Terra Funding explained that the delinquency rate rose due to defaults occurring in 15 project financing (PF) loans for construction funds. A company representative said, “The real estate market has deteriorated, and in order to minimize investor losses, we have made it a principle to avoid selling bonds as much as possible and to conduct internal collections, which has contributed to the higher delinquency rate.”


They added, “We are putting all efforts into debt management by increasing external managers in the credit management team,” and “We are also strengthening capabilities to reduce the frequency of delinquencies by recruiting appraisers and sales experts.” (Online comprehensive)


P2P finance is a fintech (finance + technology) service that connects borrowers and investors through an online platform without going through financial companies. It was introduced in Korea in 2015 and has grown rapidly since then.

Rising Delinquency Rates in P2P Loans... Could Become a Bad Debt Trigger Following Private Equity Funds (Comprehensive)

However, recently, with the sharp rise in delinquency rates and some companies’ unsound business practices, financial consumer damages have occurred repeatedly. ‘Pop Funding’ is a representative case. Pop Funding has handled movable collateral loans, lending funds collected from investors secured by inventory assets of small and medium-sized enterprises such as home shopping or open market sellers. Due to delays in principal repayments by borrowers, 35.5 billion KRW worth of private equity funds linked to this product have suspended redemptions. Pop Funding was once cited by the Financial Services Commission as a model case of innovative finance. Currently, it is under prosecution investigation for allegations including ‘circular financing.’

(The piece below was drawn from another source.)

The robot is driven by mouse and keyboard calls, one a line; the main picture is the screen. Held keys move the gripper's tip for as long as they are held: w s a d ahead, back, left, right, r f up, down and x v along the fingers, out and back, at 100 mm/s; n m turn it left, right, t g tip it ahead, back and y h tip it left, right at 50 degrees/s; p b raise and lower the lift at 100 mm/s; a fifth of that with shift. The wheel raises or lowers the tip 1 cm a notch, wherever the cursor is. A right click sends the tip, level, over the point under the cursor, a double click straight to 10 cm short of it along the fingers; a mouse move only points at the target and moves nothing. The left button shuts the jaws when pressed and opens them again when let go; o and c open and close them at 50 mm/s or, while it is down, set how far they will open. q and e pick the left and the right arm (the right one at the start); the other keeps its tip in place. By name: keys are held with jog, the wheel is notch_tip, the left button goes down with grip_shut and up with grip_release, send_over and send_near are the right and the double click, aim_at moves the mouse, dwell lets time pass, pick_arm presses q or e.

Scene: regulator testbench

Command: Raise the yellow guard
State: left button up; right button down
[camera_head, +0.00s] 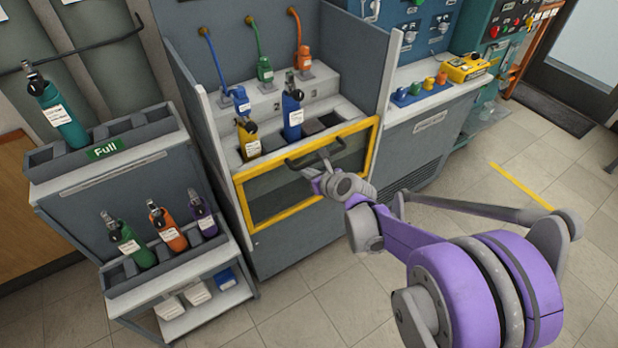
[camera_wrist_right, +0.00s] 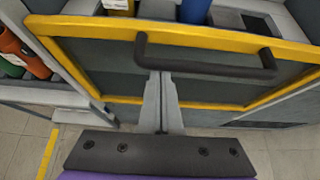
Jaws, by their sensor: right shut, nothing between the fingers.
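The yellow guard (camera_head: 306,176) is a yellow-framed panel with a dark see-through pane on the front of the test bench. It hangs low, with its top edge below the bottles on the bench. A dark bar handle (camera_head: 318,153) runs along its upper part; the handle also shows in the right wrist view (camera_wrist_right: 205,68). My right gripper (camera_head: 311,174) is at the guard, just below the handle's left part. In the right wrist view its fingers (camera_wrist_right: 161,85) are shut together, with tips at the handle's lower edge; I cannot tell if they touch. My left gripper is out of view.
Blue and yellow bottles (camera_head: 292,117) stand in the bench behind the guard. A rack (camera_head: 107,180) marked "Full" with several bottles stands to the left. A counter (camera_head: 425,103) with small coloured parts is to the right. The floor at right is clear.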

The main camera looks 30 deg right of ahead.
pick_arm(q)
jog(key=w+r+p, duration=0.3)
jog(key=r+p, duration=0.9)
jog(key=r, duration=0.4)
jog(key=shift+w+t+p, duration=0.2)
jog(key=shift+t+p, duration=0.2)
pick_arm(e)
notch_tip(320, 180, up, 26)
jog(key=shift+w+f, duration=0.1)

Because of the nature of P2P finance transactions, if the borrower fails to repay on time, losses inevitably fall entirely on investors, raising concerns that it could become another financial instability trigger following private equity funds.


Ultimately, financial authorities have taken action. The day before, they announced that along with a full investigation of private equity funds, they will conduct intensive inspections of all P2P companies around the enforcement date of the Online Investment-Linked Finance Business Act on the 27th of next month.


Earlier last month, financial authorities issued a P2P investment advisory warning, citing companies that guarantee principal, lure investors with excessive rewards and high returns, or excessively lend to specific borrowers. This is the second warning this year. The authorities stated, “We will analyze audit reports from accounting firms on P2P companies’ loan receivables and conduct registration reviews only for qualified companies, while guiding unqualified companies to convert to loan businesses or to close down.”


Some expect that with the enforcement of the Online Investment-Linked Finance Business Act next month, as P2P enters the regulatory framework, the exposure of insolvent companies will accelerate the sorting of good and bad players. The enforcement decree specifies that P2P companies’ real estate-related loan limits are ‘within 7% of total loan assets’ or ‘70 billion KRW or less.’ Meanwhile, there are currently 241 P2P companies operating domestically, with cumulative loans reaching 10.3251 trillion KRW as of last month.